ABK Indonesia di Kapal Taiwan

Derita ABK Indonesia di Kapal Taiwan, Dianiaya, Dikunci dalam Lemari Es, Gaji Ditahan, Kerja 20 Jam

LSM yang berbasis di London telah menerbitkan laporan tentang pelanggaran Hak Asasi Manusia (HAM) yang diderita oleh pekerja Indonesia.

Penulis: Agus Ramadhan | Editor: Safriadi Syahbuddin
MBC/Screengrab from YouTube
Sebuah tangkapan layar dari video yang dipublikasikan media Korea Selatan MBC memperlihatkan, eorang awak kapal tengah menggoyang sesuatu seperti dupa di depan kotak yang sudah dibungkus kain berwarna oranye. Disebutkan bahwa kotak tersebut merupakan jenazah ABK asal Indonesia yang dibuang ke tengah laut oleh kapal asal China. 

SERAMBINEWS.COM - Sebuah Lembaga Swadaya Msyarakat (LSM) yang berbasis di London menerbitkan laporan tentang pelanggaran Hak Asasi Manusia (HAM) yang diderita anak bauh kapal atau ABK Indonesia.

Serta penangkapan ikan ilegal di atas kapal Taiwan. Kapal nelayan Taiwan merupakan salah satu kapa penangkap ikan jarak jauh terbesar di dunia.

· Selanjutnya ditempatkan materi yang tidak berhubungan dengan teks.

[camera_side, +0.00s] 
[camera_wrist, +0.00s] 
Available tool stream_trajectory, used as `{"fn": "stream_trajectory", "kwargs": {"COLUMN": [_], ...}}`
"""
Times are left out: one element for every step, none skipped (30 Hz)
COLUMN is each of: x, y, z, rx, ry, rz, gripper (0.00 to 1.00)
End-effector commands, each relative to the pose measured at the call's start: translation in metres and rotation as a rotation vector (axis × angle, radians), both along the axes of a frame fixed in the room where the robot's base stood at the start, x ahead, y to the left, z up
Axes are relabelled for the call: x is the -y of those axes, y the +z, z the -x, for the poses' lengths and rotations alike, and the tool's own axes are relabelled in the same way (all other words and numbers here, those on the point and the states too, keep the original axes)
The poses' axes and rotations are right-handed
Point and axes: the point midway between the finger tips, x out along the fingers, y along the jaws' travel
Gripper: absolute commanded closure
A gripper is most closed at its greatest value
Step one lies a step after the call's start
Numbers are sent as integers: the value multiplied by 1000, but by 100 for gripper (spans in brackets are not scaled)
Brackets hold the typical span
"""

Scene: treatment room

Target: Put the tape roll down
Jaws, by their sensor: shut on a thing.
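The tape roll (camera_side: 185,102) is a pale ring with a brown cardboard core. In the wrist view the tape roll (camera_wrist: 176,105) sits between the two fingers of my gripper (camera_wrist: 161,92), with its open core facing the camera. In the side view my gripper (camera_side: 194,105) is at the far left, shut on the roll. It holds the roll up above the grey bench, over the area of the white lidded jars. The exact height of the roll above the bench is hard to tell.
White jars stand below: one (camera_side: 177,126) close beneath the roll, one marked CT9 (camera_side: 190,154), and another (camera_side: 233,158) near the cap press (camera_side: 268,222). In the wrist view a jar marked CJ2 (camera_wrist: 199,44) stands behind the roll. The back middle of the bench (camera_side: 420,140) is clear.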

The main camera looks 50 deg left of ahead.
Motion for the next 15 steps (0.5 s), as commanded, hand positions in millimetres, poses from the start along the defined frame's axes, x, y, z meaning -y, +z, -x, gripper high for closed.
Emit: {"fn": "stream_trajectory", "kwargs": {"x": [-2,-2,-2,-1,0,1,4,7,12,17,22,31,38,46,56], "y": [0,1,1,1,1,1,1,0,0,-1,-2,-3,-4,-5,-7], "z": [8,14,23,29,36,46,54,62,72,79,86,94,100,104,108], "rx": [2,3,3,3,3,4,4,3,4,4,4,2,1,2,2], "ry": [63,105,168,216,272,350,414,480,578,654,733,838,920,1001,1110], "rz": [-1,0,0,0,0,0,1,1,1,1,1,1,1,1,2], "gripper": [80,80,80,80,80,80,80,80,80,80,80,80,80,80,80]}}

The Environmental Justice Foundation (EJF) yang menyatakan telah menyelidiki aktivitas kapal penangkapan ikan Taiwan sejak 2016.

Bulan lalu merilis laporan berdasarkan wawancara dengan 71 ABK Indonesia dari 62 kapal yang dilakukan sejak Agustus 2018 hingga November 2019.

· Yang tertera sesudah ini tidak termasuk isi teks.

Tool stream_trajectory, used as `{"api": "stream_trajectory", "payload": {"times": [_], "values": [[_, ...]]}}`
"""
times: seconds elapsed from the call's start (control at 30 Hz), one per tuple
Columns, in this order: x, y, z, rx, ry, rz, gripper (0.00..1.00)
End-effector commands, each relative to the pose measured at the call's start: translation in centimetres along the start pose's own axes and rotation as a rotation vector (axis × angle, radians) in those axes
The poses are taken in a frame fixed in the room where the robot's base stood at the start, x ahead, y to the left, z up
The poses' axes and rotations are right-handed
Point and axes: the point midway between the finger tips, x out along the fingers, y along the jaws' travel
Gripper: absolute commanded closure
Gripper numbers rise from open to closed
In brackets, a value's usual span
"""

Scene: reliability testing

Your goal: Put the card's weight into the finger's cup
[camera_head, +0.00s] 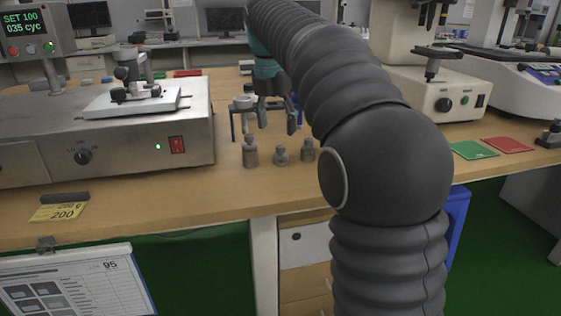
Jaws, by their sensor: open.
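The yellow card (58,212) lies at the table's front left and reads 200. Three grey metal weights stand in a row near the table's front edge: a tall left weight (250,153), a short middle weight (281,156) and a right weight (308,151). My gripper (277,124) is open, with its fingers pointing down behind and above the weights; nothing shows between them. A metal finger mechanism (132,68) stands on the tester at left; I cannot make out its cup clearly. A small pale round piece (243,102) shows beside my gripper, partly hidden.
The steel tester (110,135) fills the table's left side; its display (24,22) reads SET 100, 035 CYC. Another machine (440,107) stands at right. A green mat (472,150) and a red mat (509,145) lie beyond my arm. The table front (160,188) has bare room.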

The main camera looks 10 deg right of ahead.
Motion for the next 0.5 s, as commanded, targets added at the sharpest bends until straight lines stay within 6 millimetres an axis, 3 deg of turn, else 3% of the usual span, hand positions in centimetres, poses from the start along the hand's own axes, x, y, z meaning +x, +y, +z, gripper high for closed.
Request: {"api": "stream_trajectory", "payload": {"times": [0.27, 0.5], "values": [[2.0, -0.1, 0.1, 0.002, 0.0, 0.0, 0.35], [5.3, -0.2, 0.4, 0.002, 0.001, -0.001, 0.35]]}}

Sebanyak 92 persen nelayan kapal yang disurvei gaji mereka, mengatakan bahwa upah mereka ditahan selama berbulan-bulan.

Sementara itu 82 persen ABK melaporkan mereka harus lembur yang berlebihan, di mana mereka harus bekerja hingga 20 jam per hari dengan sedikit waktu istirahat.

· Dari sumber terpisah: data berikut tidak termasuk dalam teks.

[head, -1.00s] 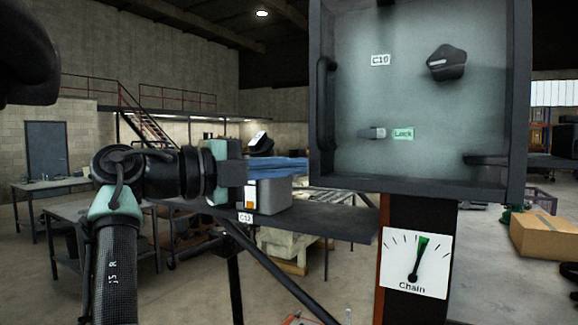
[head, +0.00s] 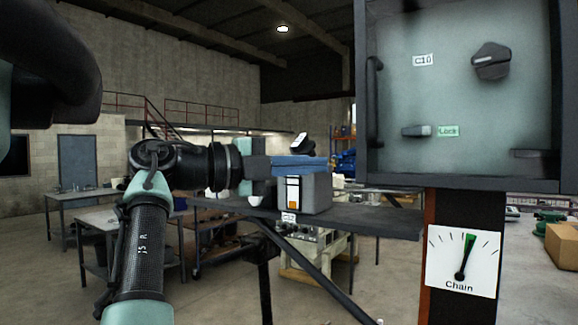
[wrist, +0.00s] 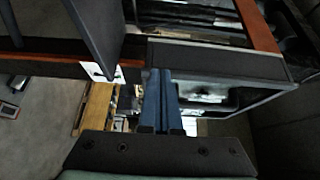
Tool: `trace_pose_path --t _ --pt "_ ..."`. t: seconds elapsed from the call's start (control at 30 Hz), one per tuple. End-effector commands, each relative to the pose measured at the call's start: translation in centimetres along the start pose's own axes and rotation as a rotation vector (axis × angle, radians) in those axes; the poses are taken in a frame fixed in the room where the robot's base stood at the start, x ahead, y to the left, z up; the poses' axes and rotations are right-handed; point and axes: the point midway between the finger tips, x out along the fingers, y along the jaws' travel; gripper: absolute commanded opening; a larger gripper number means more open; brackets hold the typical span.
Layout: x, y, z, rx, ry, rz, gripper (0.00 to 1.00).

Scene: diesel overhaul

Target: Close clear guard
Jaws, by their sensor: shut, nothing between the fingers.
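The guarded box (head: 361,90) has a dark frame and hangs at the upper right of the head view. Its pale see-through front bears a dark upright handle (head: 375,100) on the left, a black knob (head: 490,62), a C10 label (head: 424,60) and a small latch (head: 416,132) beside a green Lock label (head: 449,131). I cannot tell whether the clear guard stands fully closed. My gripper (head: 326,163) is shut and empty, pointing right, left of and below the handle, apart from the box in the picture. Its blue fingers show in the wrist view (wrist: 163,100).
A grey bin (head: 318,195) stands on a dark shelf (head: 385,220) behind my gripper. A Chain gauge (head: 464,262) sits on the post below the box. Workbenches (head: 85,192) stand at the left, a cardboard box (head: 562,245) at the right.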

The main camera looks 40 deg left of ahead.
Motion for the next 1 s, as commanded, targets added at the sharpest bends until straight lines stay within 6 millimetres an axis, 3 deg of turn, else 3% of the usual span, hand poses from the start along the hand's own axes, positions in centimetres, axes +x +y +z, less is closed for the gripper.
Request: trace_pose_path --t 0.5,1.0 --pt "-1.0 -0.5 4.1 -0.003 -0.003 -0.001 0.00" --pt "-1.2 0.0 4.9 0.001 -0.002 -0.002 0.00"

Kemudian, 24 persen ABK Indonesia mengalami penganiayaan fisik.

Nasib ABK Indonesia di Kapal China: Tak Digaji,Tewas Disiksa, Hingga Jenazah Dilarung ke Luat

Isi Surat Pernyataan ABK Indonesia yang Kerja di Kapal China, Kerja Setahun Gaji Tak Sampai 2 Juta

Melansir dari South China Morning Post, Jumat (7/8/2020), salah satu dari delapan studi kasus dalam laporan itu adalah Supri.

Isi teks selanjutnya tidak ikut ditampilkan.